Competing with him in the primary are veteran ex-lawmaker Frederick Fung Kin-kee and Democratic Party district councillor Ramon Yuen Hoi-man.
For New Territories East, ex-lawmaker Gary Fan Kwok-wai, Labour Party underdog Steven Kwok Wing-kin and former student activist Tommy Cheung Sau-yin are the hopefuls.
Six pro-democracy lawmakers were ousted from their Legco seats last year after Beijing ruled that the manner in which they took their oaths of office was unconstitutional.

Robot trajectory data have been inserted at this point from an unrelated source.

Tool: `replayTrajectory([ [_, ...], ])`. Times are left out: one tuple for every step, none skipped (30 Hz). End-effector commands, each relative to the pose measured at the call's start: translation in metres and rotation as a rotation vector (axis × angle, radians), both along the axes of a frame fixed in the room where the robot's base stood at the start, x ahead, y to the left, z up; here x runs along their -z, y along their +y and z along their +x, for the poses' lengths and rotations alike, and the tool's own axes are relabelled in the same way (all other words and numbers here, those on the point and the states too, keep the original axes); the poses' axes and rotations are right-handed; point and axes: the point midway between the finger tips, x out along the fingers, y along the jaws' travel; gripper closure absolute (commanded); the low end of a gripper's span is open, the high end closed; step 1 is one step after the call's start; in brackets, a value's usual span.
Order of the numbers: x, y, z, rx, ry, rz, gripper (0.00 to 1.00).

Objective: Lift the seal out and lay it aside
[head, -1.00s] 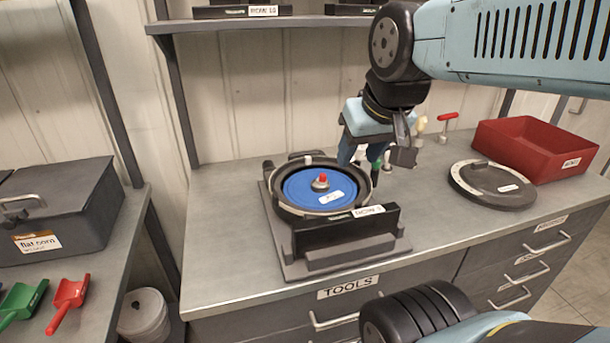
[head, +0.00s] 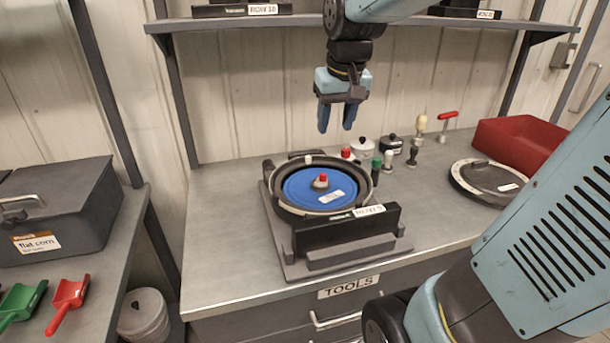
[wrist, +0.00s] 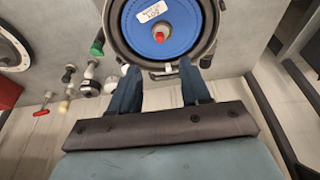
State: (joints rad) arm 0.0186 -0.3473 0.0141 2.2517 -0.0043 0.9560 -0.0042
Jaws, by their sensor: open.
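The seed meter stands on a grey base (head: 345,262) on the bench, its round housing open at the top. A blue disc (head: 305,187) with a red-tipped hub (head: 322,180) and a white label lies inside. A dark ring (head: 278,205) surrounds the blue disc; it looks like the seal, but I cannot tell it surely from the housing. My gripper (head: 336,126) is open and empty, pointing down above the meter's far side.
A dark round cover (head: 492,176) lies on the bench at right, near a red bin (head: 515,143). Several small knobbed tools (head: 388,160) stand just right of the meter. A shelf (head: 400,24) runs behind. The bench's left front (head: 220,250) is clear.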

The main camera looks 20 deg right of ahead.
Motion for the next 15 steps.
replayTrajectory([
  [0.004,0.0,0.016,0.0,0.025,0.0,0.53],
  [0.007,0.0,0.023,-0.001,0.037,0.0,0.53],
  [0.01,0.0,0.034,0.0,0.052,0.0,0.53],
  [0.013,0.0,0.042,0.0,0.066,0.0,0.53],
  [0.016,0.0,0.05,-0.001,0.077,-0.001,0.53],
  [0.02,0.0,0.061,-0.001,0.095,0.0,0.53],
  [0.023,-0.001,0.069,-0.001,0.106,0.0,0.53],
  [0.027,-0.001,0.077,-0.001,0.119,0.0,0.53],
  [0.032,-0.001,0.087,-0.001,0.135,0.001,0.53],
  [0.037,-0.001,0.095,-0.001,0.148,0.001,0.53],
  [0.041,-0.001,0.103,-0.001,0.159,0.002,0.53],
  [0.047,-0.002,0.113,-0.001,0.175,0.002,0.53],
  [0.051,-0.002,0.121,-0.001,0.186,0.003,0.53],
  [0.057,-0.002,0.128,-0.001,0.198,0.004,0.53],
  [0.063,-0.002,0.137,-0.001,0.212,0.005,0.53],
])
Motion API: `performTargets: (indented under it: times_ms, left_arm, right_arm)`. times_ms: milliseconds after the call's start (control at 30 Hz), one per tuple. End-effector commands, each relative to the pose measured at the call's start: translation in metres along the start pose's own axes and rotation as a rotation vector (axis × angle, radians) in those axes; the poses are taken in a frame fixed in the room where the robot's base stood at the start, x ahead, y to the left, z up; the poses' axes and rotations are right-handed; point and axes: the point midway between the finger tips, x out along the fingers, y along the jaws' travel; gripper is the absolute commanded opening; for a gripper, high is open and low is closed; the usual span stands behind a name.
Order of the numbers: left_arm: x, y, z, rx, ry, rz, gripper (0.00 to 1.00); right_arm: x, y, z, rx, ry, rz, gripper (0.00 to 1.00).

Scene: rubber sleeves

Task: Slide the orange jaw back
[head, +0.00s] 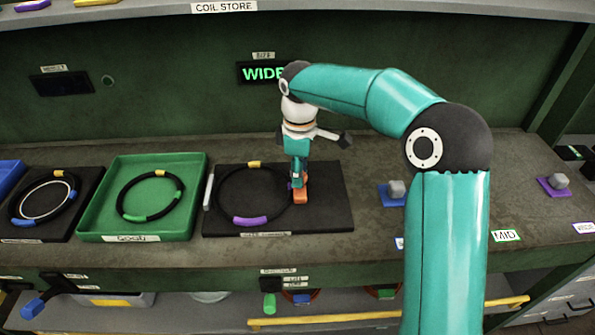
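The orange jaw (300,195) is a small block on the dark mat (330,205), at the right side of a black ring (223,184) with a yellow and a purple sleeve on it. My right gripper (298,181) reaches down from above, its fingertips at the top of the orange jaw. It hides part of the jaw, and I cannot tell whether the fingers are closed on it. A pale bar (209,190) stands at the mat's left side. My left gripper is not in view.
A green tray (196,207) labelled GOOD holds a ring with yellow and green sleeves. Farther left, another dark mat holds a ring (16,208). Blue (385,194) and purple (552,189) blocks with grey knobs sit to the right. A lit sign (262,73) reads WIDE.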

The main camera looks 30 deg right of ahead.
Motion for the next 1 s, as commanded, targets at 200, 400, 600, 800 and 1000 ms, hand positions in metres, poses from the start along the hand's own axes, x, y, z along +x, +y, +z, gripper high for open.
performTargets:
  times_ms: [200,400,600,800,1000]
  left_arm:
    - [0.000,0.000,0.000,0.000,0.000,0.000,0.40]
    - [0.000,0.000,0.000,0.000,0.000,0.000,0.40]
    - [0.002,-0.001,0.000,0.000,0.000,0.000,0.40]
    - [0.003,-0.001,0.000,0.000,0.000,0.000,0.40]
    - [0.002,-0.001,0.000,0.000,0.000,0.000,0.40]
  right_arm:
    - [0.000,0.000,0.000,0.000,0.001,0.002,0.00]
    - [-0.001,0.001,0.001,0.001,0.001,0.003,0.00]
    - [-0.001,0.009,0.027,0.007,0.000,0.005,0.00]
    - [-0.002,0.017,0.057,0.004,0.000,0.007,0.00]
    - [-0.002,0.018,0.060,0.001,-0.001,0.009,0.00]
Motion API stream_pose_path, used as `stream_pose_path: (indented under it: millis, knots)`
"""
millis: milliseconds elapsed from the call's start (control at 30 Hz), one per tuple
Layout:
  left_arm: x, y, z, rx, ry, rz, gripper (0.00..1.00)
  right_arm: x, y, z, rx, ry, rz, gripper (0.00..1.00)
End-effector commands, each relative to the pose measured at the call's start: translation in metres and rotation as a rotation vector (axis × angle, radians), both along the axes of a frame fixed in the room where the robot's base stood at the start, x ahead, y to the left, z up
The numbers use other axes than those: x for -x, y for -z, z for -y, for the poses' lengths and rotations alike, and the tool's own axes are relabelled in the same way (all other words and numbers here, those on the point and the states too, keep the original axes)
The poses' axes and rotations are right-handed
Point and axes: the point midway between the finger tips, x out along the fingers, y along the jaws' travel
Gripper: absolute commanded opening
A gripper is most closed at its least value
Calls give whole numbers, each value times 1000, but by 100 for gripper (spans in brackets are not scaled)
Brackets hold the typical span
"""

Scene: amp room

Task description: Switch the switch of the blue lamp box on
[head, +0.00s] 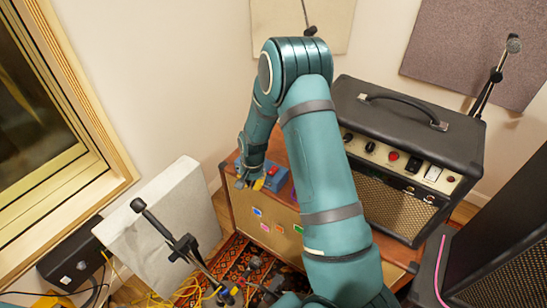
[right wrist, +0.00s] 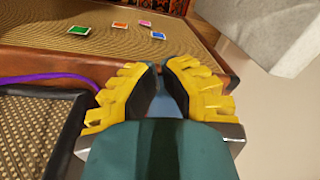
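The blue lamp box (head: 280,182) sits on top of the brown cabinet near its left end, with a small red part on its top. My right arm partly covers the view of it. My right gripper (head: 252,184) is just left of the box, pointing down; I cannot tell whether it touches the box. In the right wrist view, the yellow fingers of the right gripper (right wrist: 161,68) come together at the tips with nothing clearly held. A little blue-grey shows between them. The switch and its position cannot be made out. My left gripper is not in view.
The brown cabinet (head: 262,222) has coloured stickers on its grille front. A black amplifier (head: 405,108) stands right of my arm. A pale panel (head: 160,222) leans at the left. Microphone stands and yellow cables clutter the floor in front.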

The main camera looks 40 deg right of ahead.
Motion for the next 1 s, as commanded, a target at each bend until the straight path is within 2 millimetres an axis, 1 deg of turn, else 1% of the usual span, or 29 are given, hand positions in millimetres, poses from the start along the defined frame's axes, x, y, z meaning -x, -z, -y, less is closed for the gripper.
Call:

Four of these seats are being contested in the March 11 by-election. Aside from Kowloon West and New Territories East, the constituencies of Hong Kong Island and the architectural, surveying, planning and landscape constituency will also be up for grabs.
Yau Wai-ching of Youngspiration previously held Kowloon West, Sixtus Baggio Leung Chung-hang represented New Territories East, Demosisto’s Nathan Law Kwun-chung occupied the Hong Kong Island seat, while Yiu held the architectural, surveying, planning and landscape constituency.
Two other ousted lawmakers, “Long Hair” Leung Kwok-hung and Lau Siu-lai, are appealing against the court decision to disqualify them, so no date has yet been set for by-elections to fill these seats.
There will be no primary for the Hong Kong Island seat as the pro-democracy camp has agreed that Demosisto’s Agnes Chow Ting has priority given that the seat was vacated by her party colleague.
On Saturday, Chow officially announced she would run for the seat with the backing of veteran pan-democrats including founding chairman of the Democratic Party Martin Lee Chu-ming and Civic Party chairman Alan Leong Kah-kit.
“In these difficult times on the road to democracy, we need new thoughts and new brains,” former Civic Party lawmaker Margaret Ng Ngoi-yee said, as she called on the public to support the 21-year-old student, who could become Hong Kong’s youngest ever lawmaker.